TASK PROMPT ▸
Every line from the one containing "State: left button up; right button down" to the final line of the material below must be reproduced exactly; leave out all other lines.

━━━━━━━━━━

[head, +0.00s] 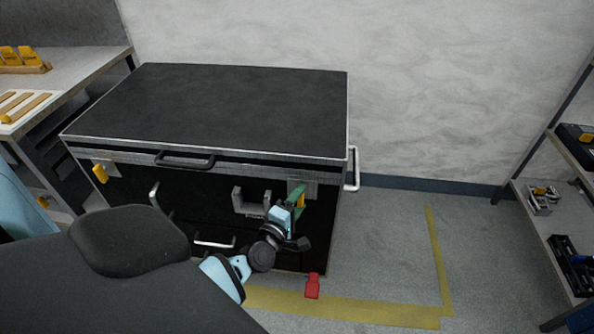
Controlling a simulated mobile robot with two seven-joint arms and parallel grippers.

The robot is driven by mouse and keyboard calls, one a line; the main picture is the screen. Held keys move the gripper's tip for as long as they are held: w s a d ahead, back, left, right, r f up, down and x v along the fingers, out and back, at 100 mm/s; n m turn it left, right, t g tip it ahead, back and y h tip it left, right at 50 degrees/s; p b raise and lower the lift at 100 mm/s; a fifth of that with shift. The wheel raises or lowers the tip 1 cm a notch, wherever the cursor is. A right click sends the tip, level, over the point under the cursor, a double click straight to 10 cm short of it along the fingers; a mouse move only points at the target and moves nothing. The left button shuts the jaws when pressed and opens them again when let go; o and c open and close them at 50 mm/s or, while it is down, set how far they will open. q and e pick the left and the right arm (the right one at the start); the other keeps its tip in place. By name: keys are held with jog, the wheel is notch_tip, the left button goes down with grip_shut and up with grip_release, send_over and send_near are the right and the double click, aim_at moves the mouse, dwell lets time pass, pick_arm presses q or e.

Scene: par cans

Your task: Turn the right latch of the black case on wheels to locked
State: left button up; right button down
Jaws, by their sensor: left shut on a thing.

━━━━━━━━━━

ANSWER TO THIS PROBLEM ▸
State: left button up; right button down
Jaws, by their sensor: left shut on a thing.

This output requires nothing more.